**** Information supplied ****
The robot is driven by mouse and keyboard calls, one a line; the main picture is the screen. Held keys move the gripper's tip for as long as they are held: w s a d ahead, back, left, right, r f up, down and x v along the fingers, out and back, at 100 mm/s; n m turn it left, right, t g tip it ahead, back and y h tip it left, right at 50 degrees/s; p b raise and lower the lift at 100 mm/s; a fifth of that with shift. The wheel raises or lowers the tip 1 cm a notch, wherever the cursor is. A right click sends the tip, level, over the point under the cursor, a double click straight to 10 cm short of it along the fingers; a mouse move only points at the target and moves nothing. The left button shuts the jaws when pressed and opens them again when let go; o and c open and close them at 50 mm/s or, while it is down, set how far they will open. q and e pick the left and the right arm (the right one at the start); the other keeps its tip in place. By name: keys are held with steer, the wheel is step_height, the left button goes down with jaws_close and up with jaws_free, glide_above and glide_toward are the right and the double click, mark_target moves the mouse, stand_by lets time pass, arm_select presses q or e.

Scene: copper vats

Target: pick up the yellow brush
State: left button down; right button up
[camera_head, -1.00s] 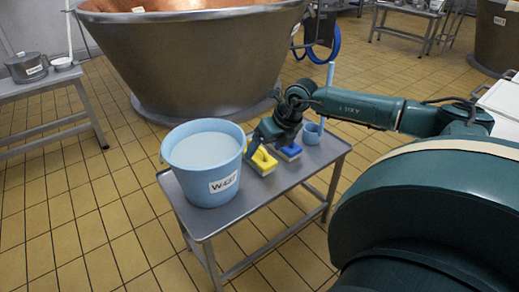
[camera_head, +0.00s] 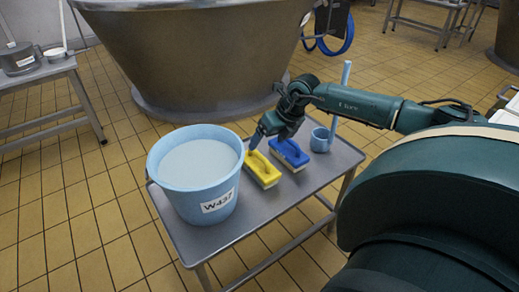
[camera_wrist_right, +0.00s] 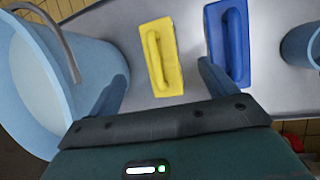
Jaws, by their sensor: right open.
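The yellow brush (camera_head: 263,170) lies on the grey metal table between a light blue bucket and a blue brush. Its raised handle shows clearly in the right wrist view, where the brush (camera_wrist_right: 160,58) sits ahead of the gripper. My right gripper (camera_head: 264,136) is open and empty, at the far end of the yellow brush and apparently above it. In the right wrist view the gripper's fingers (camera_wrist_right: 160,86) are spread, one toward the bucket and one near the blue brush. My left gripper is not in view.
The light blue bucket (camera_head: 196,205), labelled and full of pale liquid, stands close left of the brush. The blue brush (camera_head: 290,154) lies close right. A blue ladle or cup (camera_head: 320,140) stands farther right. The table (camera_head: 240,222) is clear toward its front edge.

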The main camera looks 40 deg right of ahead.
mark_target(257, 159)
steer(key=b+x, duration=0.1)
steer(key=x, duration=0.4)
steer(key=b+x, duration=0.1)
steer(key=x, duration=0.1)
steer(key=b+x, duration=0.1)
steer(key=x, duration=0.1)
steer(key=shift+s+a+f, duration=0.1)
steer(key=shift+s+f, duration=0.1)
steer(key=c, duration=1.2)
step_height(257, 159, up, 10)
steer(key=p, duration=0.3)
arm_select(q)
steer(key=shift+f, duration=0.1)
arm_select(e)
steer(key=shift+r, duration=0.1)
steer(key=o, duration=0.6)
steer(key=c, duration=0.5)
****
Description of the task —
Set down nothing but the lines from the one holding "Scene: copper vats" through the one holding "[camera_wrist_right, +0.00s]", both included, exactly as they appear; any picture is left out.

Task output —
Scene: copper vats

Target: pick up the yellow brush
State: left button down; right button up
[camera_head, -1.00s] 
[camera_head, +0.00s] 
[camera_wrist_right, +0.00s] 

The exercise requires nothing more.